What this task involves: Find each line in the following listing that has the string "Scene", then state the count and nothing else.

Data for this exercise:
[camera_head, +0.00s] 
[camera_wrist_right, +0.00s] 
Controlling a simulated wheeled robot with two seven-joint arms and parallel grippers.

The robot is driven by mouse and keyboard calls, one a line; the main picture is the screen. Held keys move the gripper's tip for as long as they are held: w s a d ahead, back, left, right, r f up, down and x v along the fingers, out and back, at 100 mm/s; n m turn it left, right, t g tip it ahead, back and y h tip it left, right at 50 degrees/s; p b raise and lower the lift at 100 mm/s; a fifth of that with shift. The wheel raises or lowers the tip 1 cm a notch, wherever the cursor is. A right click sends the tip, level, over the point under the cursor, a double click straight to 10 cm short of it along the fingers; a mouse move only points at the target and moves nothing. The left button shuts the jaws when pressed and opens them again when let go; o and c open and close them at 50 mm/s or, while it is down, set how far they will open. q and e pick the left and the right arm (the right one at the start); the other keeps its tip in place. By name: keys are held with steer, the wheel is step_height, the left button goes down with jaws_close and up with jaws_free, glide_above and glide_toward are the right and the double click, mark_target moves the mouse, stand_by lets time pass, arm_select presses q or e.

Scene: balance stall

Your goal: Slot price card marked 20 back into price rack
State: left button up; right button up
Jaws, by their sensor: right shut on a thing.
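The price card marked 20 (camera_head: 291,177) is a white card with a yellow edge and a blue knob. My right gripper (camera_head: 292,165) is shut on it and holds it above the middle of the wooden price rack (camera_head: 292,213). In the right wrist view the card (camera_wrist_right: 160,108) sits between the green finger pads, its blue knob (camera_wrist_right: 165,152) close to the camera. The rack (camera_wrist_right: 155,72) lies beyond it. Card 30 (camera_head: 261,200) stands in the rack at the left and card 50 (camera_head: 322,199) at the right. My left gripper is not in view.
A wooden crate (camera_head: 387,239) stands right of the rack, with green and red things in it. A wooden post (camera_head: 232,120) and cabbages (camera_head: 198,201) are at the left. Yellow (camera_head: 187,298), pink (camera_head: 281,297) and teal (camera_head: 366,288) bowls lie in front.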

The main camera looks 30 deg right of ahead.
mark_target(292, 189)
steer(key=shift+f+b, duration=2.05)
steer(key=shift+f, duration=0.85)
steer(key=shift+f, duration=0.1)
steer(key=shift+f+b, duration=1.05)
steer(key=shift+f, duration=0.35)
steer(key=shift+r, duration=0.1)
---
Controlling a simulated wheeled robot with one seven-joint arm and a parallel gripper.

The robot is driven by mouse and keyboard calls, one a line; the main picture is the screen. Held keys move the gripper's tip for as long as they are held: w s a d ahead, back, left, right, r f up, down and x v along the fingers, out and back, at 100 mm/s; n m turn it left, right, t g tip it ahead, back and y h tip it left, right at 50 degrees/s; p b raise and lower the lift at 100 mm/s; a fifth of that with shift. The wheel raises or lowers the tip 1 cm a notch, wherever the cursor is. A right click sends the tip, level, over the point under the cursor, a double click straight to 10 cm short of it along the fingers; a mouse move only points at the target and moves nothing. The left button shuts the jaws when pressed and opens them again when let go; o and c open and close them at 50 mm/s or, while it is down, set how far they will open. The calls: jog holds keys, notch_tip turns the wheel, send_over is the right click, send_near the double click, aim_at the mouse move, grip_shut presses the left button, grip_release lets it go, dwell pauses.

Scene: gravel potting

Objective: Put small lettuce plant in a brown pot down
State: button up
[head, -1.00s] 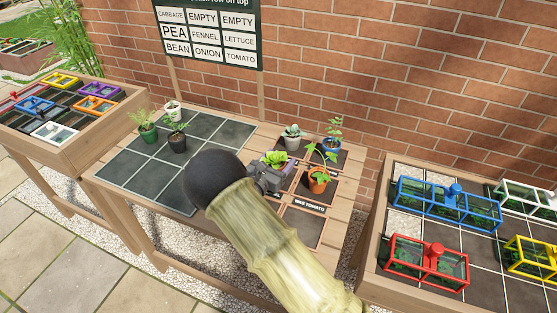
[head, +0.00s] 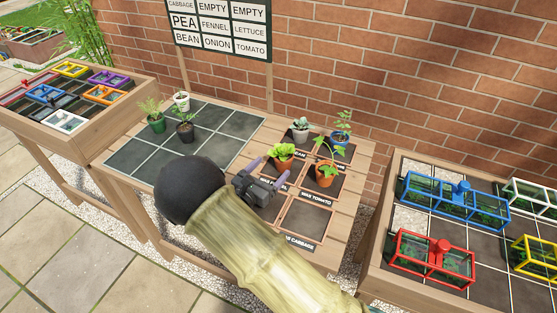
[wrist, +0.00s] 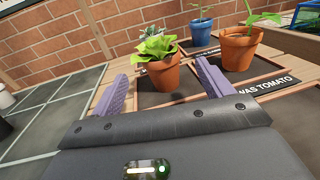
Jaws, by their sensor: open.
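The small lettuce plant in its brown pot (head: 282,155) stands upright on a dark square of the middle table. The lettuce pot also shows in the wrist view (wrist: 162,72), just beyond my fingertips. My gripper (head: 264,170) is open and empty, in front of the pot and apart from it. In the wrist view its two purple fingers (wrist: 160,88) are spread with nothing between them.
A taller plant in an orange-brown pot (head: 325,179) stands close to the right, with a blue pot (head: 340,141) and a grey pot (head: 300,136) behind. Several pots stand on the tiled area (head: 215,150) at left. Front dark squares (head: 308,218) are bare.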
* * *
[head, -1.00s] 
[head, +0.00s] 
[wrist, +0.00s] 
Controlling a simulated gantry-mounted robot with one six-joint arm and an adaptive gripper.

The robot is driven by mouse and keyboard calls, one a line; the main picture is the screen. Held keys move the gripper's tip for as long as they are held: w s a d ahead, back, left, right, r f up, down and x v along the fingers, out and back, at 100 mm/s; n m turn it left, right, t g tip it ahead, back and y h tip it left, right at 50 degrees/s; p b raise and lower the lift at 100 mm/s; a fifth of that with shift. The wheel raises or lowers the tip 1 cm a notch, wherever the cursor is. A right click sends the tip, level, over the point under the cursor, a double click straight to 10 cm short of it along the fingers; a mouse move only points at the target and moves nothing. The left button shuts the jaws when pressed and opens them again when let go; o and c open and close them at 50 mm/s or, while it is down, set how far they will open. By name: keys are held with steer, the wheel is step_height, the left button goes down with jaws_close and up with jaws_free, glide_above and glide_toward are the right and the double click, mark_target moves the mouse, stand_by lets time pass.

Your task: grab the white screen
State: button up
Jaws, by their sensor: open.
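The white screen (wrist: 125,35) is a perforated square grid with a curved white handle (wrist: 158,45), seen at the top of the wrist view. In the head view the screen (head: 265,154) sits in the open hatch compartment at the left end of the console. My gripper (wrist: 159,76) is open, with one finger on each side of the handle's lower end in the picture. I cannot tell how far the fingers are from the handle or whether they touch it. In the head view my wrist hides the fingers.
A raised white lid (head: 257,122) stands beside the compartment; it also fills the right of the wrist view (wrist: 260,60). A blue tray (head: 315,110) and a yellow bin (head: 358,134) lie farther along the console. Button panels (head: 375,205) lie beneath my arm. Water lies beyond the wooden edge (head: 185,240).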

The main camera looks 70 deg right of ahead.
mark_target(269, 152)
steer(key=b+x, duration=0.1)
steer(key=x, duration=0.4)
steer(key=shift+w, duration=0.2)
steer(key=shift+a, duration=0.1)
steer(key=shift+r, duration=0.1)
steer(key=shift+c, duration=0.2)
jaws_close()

Output of the exercise: 2